STATED TASK:
Reproduce exactly the section that begins at the line containing "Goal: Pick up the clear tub" and ends at the line containing "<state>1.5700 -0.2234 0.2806", both lines included; omit all other lines.

RECORDS FOR THE TASK:
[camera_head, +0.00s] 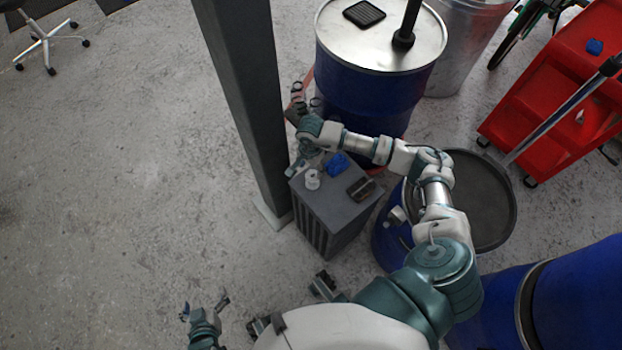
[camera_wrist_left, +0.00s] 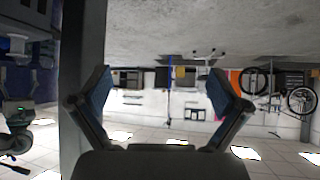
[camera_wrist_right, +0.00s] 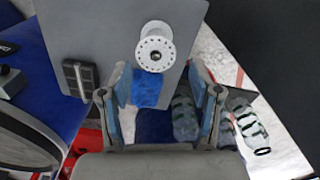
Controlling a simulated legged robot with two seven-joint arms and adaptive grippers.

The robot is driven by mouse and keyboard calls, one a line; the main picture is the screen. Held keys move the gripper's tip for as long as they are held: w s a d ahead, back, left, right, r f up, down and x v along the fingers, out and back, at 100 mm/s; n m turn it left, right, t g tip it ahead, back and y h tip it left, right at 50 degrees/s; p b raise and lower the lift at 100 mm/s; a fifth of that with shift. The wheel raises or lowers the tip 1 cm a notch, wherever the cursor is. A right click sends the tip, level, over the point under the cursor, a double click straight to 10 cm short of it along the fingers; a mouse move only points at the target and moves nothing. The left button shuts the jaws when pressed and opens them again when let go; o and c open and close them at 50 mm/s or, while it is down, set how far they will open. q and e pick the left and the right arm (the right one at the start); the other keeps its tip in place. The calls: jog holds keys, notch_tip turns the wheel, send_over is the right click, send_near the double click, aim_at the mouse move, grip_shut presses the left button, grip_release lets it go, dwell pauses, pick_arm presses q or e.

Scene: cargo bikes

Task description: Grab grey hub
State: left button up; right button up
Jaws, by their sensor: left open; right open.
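The grey hub (camera_head: 312,179), a pale spool shape with a flange ringed by small holes, stands on top of a grey cabinet (camera_head: 318,208). In the right wrist view the hub (camera_wrist_right: 154,46) is just beyond the open fingertips. My right gripper (camera_wrist_right: 159,78) is open and empty near the cabinet top's edge, with a blue item (camera_wrist_right: 148,90) seen between its fingers. In the head view the right hand is partly hidden by its own wrist. My left gripper (camera_head: 204,308) is open and empty, low at the front left, away from the cabinet; its wrist view (camera_wrist_left: 160,75) faces the room.
A dark ridged block (camera_wrist_right: 80,78) lies on the cabinet top beside the hub. A dark pillar (camera_head: 245,100) stands left of the cabinet. Blue drums (camera_head: 365,100) stand behind and to the right, with a red cart (camera_head: 555,85) farther right.

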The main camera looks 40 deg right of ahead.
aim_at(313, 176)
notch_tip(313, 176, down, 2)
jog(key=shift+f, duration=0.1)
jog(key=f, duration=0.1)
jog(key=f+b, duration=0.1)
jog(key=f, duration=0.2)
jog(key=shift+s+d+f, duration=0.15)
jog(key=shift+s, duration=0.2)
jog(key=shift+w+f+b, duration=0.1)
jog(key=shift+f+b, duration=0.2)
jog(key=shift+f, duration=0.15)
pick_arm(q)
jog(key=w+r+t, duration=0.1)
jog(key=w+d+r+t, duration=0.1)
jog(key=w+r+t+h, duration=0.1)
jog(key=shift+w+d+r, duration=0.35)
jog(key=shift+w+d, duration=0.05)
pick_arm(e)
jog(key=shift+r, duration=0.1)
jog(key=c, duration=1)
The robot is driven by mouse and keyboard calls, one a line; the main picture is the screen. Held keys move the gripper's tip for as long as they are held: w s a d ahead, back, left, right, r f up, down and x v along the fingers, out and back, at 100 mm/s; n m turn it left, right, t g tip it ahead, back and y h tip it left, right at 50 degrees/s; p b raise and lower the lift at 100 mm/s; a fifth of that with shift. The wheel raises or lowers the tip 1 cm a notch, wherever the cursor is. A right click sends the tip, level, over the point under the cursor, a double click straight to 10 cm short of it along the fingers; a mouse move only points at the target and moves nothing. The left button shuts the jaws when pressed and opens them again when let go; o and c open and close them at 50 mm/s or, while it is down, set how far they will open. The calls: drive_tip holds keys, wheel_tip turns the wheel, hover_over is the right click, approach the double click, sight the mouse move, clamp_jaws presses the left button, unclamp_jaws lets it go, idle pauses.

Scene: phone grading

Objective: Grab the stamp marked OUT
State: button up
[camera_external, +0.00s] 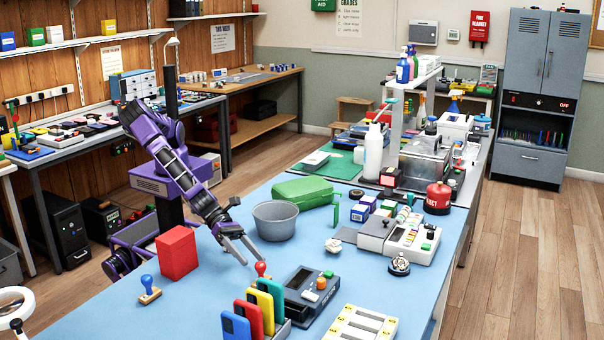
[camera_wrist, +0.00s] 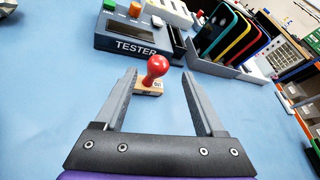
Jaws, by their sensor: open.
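A stamp with a round red handle and a light wooden base (camera_wrist: 155,68) stands upright on the blue table. A small dark label on its base seems to read OUT, though it is tiny. In the external view its red knob (camera_external: 261,267) shows by my fingertips. My gripper (camera_wrist: 159,77) is open, its two fingers apart on either side of the stamp, with the base near fingertip level; I cannot tell whether they touch it. My gripper (camera_external: 251,261) reaches low over the table. A second stamp, with a blue handle (camera_external: 147,283), stands to the left.
The tester (camera_external: 310,292) sits just beyond the red stamp. A rack of coloured phones (camera_external: 259,308) stands close beside it. A red block (camera_external: 177,252) and a grey bucket (camera_external: 274,221) are nearby. The table left of the stamp in the wrist view is clear.

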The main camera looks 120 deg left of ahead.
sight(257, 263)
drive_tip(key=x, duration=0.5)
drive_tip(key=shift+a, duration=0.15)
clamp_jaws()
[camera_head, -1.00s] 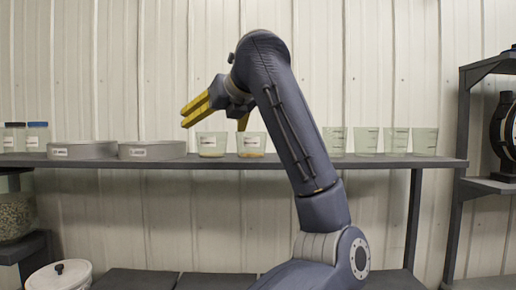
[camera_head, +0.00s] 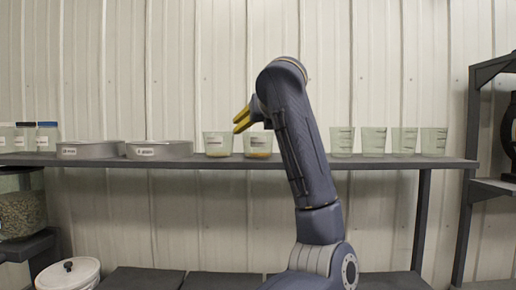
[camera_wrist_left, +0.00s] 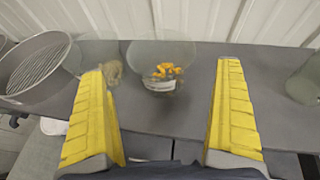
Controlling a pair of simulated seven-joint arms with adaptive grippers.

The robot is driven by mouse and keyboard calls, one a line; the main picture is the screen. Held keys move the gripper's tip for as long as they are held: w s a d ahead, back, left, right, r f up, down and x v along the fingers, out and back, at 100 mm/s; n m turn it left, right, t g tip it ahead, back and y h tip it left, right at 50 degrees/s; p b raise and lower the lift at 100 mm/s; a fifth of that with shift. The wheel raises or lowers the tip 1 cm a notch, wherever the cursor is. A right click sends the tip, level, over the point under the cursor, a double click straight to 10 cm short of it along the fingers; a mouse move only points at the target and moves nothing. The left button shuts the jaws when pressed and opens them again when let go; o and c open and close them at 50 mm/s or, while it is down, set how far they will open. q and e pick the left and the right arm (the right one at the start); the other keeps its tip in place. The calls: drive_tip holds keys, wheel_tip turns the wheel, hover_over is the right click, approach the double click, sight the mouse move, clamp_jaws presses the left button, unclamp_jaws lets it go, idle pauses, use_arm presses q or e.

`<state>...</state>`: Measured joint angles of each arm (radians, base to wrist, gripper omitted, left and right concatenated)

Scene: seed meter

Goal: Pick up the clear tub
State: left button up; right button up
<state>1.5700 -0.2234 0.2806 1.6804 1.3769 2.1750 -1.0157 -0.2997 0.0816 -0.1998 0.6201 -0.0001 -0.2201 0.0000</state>
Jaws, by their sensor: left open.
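Two clear tubs with white labels stand on the grey shelf (camera_head: 90,161): the left tub (camera_head: 218,143) and the right tub (camera_head: 258,143). In the left wrist view, the clear tub with orange-yellow pieces (camera_wrist_left: 161,84) stands upright between my fingers in the picture. A tub with tan seeds (camera_wrist_left: 112,72) is partly hidden behind the left finger. My left gripper (camera_head: 241,120) has yellow fingers close to the two tubs in the head view. In the left wrist view the gripper (camera_wrist_left: 161,68) is open and empty, its fingers spread wide. My right gripper is out of view.
Several empty clear cups (camera_head: 374,141) stand to the right on the shelf. Round grey sieves (camera_head: 159,149) stand to the left, one (camera_wrist_left: 35,70) near the left finger. Jars with dark lids (camera_head: 47,136) stand farther left. A ribbed wall (camera_head: 120,80) closes the back.

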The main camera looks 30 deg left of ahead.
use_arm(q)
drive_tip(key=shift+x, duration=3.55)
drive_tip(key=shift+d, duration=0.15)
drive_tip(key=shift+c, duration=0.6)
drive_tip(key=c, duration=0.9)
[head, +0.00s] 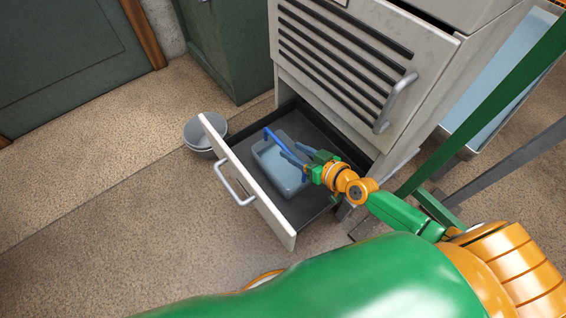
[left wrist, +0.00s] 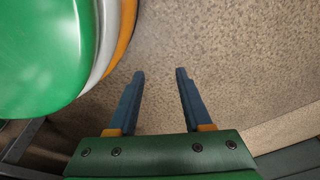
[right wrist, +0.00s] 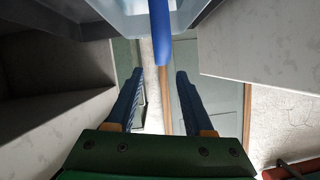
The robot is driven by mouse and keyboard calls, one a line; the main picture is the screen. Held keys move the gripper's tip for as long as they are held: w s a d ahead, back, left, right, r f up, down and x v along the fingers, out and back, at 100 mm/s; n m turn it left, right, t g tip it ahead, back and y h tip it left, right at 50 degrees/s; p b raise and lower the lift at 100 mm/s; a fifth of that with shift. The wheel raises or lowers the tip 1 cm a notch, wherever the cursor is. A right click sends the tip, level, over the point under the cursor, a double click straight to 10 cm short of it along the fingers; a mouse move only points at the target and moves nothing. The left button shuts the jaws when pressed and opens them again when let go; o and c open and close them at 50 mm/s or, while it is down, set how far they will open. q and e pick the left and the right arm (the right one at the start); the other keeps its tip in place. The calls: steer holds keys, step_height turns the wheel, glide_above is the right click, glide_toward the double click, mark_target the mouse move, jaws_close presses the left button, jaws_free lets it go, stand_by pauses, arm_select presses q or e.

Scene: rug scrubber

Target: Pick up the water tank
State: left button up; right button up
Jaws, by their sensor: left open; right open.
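The water tank (head: 283,181) is a light blue open bin with a bright blue handle (head: 276,140). It sits in the pulled-out bottom drawer (head: 262,196). My right gripper (head: 291,155) is open over the tank, close to its handle. In the right wrist view, the handle (right wrist: 161,35) lies ahead of the open fingers (right wrist: 154,74), in line with the gap between them, and part of the tank (right wrist: 125,18) shows at the top. I cannot tell whether the fingers touch the tank. My left gripper (left wrist: 158,72) is open and empty above the floor, outside the head view.
The drawer belongs to a pale cabinet (head: 350,65) with a slatted upper front and a metal handle. Grey bowls (head: 198,135) stand on the floor beside the drawer. A green cabinet (head: 232,45) stands behind. Carpeted floor (head: 100,220) at the left is clear.

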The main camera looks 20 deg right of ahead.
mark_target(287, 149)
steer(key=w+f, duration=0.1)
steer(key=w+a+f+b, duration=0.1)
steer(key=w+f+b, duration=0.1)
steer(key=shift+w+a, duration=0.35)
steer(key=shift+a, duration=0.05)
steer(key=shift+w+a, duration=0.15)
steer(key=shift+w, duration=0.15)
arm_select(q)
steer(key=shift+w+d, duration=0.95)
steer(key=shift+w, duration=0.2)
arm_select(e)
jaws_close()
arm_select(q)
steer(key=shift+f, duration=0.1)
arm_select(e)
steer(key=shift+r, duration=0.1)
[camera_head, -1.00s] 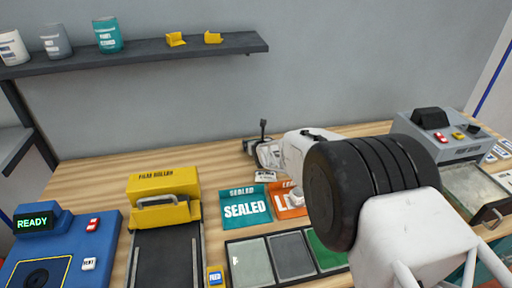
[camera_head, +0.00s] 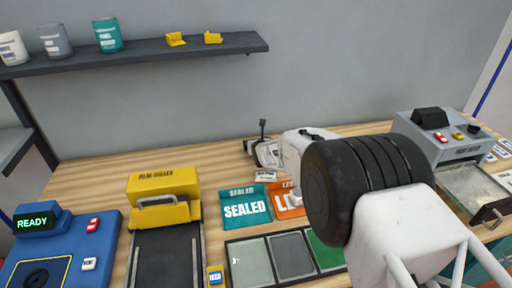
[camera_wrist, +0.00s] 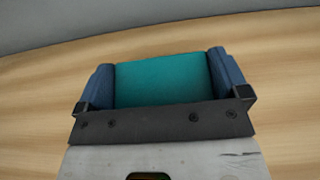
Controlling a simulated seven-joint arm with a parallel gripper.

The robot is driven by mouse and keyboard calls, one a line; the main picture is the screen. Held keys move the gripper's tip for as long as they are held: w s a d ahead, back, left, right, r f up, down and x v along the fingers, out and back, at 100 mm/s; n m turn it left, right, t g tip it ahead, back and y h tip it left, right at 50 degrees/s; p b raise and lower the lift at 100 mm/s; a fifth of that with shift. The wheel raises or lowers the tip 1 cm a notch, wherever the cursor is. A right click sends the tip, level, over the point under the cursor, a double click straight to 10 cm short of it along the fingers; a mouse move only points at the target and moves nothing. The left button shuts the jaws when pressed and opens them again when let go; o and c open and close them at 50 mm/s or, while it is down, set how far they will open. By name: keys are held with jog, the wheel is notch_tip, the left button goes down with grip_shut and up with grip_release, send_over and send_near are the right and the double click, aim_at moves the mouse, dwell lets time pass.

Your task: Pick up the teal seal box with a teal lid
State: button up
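In the wrist view, a teal block-like thing (camera_wrist: 162,82), which looks like the teal seal box, lies between the two blue finger pads of my gripper (camera_wrist: 160,62). It fills the space from pad to pad with no visible gap. Its lid cannot be told apart from its body, and its lower part is hidden by the gripper's dark plate. Wooden table top shows beyond it. In the head view my large arm link covers the middle right, and no teal box can be made out there.
A teal SEALED mat (camera_head: 245,206) and a partly hidden orange mat (camera_head: 284,200) lie mid-table. In front is a compartment tray (camera_head: 268,236). The yellow film roller (camera_head: 163,184) and blue READY machine (camera_head: 72,232) stand left. A grey machine (camera_head: 440,133) stands right.

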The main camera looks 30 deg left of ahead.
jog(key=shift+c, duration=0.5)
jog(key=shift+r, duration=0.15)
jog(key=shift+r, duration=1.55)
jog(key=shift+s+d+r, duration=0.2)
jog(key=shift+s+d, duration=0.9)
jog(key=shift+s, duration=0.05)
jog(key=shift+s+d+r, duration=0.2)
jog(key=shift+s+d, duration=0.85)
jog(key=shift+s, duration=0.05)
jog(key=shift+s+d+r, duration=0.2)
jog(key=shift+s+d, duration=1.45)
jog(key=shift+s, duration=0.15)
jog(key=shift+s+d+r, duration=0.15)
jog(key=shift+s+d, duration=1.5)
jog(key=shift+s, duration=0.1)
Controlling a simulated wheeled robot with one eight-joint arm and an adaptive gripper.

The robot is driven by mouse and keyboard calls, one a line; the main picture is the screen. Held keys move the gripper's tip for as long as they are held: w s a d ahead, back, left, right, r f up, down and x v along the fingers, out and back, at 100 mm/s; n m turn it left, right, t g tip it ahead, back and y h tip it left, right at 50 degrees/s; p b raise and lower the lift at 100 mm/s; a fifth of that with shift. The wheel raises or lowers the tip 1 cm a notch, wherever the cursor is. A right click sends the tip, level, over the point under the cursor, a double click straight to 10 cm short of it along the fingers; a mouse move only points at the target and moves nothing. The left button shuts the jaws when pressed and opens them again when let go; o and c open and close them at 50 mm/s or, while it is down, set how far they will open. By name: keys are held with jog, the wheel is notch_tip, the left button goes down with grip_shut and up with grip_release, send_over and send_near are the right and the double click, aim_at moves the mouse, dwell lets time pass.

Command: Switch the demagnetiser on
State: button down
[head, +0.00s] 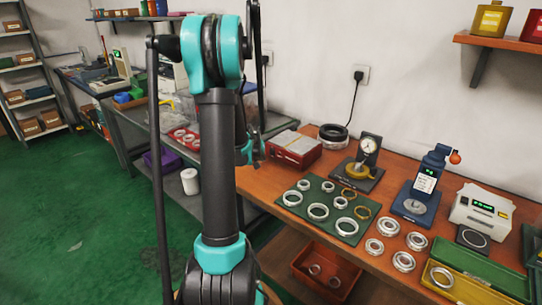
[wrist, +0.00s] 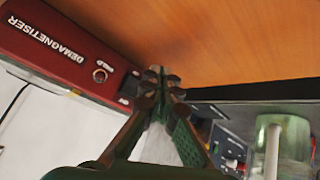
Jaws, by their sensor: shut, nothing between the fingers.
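The demagnetiser (head: 293,150) is a dark red box with a pale top at the left end of the wooden bench. In the wrist view its red front (wrist: 60,45) fills the upper left, with white lettering. In the head view my gripper (head: 250,153) is left of the demagnetiser, partly hidden by my arm.
A dial gauge (head: 368,150) and a green mat (head: 327,218) with several rings stand to the right. A black coil (head: 333,132) lies behind. A side bench (head: 150,130) with a red tray (head: 184,137) is at left. The wood right of the tips is clear in the wrist view.

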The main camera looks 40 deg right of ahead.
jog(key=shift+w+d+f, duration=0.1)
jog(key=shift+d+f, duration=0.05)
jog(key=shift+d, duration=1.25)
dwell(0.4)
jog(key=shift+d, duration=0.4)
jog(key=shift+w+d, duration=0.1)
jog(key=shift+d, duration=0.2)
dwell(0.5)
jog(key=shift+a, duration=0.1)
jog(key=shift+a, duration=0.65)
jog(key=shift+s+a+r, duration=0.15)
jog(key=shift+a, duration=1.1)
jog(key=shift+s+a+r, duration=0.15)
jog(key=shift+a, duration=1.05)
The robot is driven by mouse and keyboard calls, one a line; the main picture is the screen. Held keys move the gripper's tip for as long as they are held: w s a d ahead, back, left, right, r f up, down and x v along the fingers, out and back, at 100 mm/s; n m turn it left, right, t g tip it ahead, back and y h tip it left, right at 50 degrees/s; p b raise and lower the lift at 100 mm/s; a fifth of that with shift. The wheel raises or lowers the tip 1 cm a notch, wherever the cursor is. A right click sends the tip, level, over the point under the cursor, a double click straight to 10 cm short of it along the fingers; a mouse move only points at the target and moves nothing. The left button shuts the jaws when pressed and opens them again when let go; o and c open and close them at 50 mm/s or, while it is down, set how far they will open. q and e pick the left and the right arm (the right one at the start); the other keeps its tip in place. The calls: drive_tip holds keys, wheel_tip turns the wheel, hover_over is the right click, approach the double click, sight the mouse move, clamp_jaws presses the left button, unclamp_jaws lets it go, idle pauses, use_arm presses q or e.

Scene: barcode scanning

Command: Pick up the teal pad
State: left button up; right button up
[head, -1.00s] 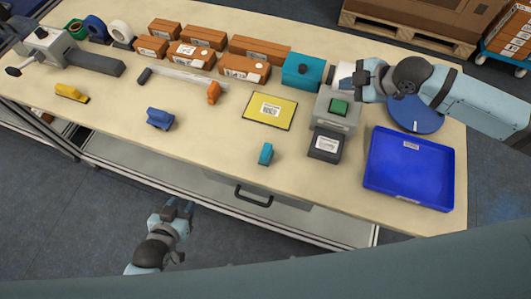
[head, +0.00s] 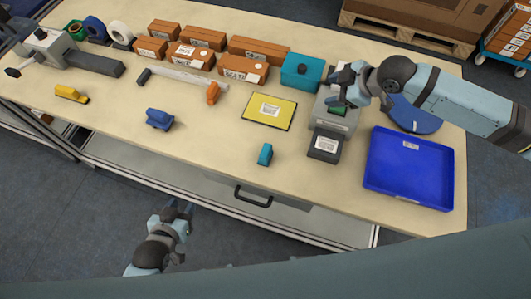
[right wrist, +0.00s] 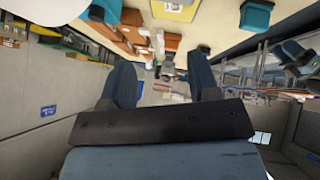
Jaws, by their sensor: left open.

OUTPUT OF THE EXERCISE:
Goal: Pick up the clear tub
State: left button up; right button up
<state>1.5700 -0.2234 0.2806 1.6804 1.3769 2.1750 -1.0157 -0.2997 0.0816 -0.1998 0.6201 -0.0001 -0.2201 0.0000</state>

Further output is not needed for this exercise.